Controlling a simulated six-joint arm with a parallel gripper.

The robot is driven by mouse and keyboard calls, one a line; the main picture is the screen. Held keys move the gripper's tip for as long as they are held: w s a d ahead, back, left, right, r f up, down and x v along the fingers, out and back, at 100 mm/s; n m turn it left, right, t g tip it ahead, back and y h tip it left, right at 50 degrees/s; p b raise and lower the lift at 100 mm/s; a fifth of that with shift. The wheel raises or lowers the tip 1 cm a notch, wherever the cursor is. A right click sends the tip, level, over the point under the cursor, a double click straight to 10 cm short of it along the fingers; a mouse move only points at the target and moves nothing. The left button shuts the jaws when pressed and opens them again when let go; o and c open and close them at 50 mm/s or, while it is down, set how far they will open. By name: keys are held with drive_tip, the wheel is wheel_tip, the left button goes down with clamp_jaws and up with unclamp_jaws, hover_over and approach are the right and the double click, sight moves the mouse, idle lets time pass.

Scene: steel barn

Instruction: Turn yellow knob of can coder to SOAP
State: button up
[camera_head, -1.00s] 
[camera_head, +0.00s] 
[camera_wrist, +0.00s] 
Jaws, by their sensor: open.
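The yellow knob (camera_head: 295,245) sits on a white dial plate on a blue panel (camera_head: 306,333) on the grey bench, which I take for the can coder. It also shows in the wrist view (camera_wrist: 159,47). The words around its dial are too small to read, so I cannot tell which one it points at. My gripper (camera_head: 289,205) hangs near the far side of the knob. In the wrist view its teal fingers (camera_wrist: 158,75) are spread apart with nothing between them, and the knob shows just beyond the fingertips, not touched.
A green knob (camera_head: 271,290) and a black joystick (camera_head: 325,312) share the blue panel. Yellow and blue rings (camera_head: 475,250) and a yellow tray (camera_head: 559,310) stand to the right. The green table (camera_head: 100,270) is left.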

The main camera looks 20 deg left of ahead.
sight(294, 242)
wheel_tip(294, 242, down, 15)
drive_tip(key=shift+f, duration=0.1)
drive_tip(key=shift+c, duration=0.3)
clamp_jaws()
───
Job: Print the whole listing exactly as it is.

Output for this task:
Controlling a simulated six-joint arm with a parallel gripper.

The robot is driven by mouse and keyboard calls, one a line; the main picture is the screen. Held keys move the gripper's tip for as long as they are held: w s a d ahead, back, left, right, r f up, down and x v along the fingers, out and back, at 100 mm/s; n m turn it left, right, t g tip it ahead, back and y h tip it left, right at 50 degrees/s; p b raise and lower the lift at 100 mm/s; a fifth of that with shift. The wheel raises or lowers the tip 1 cm a notch, wherever the cursor is. A right click sends the tip, level, over the point under the cursor, a double click straight to 10 cm short of it along the fingers; a mouse move only points at the target and moves nothing. The left button shuts the jaws when pressed and opens them again when let go; o and c open and close them at 50 mm/s or, while it is down, set how far they will open. By name: keys are held with drive_tip, the wheel is wheel_tip, the left button goes down with clamp_jaws and up with unclamp_jaws, hover_over and approach are the right and the double click, sight moves the mouse, idle lets time pass.

Scene: steel barn

Instruction: Turn yellow knob of can coder to SOAP
State: button up
[camera_head, -1.00s] 
[camera_head, +0.00s] 
[camera_wrist, +0.00s] 
Jaws, by their sensor: open.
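The yellow knob (camera_head: 295,245) sits on a white dial plate on a blue panel (camera_head: 306,333) on the grey bench, which I take for the can coder. It also shows in the wrist view (camera_wrist: 159,47). The words around its dial are too small to read, so I cannot tell which one it points at. My gripper (camera_head: 289,205) hangs near the far side of the knob. In the wrist view its teal fingers (camera_wrist: 158,75) are spread apart with nothing between them, and the knob shows just beyond the fingertips, not touched.
A green knob (camera_head: 271,290) and a black joystick (camera_head: 325,312) share the blue panel. Yellow and blue rings (camera_head: 475,250) and a yellow tray (camera_head: 559,310) stand to the right. The green table (camera_head: 100,270) is left.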

The main camera looks 20 deg left of ahead.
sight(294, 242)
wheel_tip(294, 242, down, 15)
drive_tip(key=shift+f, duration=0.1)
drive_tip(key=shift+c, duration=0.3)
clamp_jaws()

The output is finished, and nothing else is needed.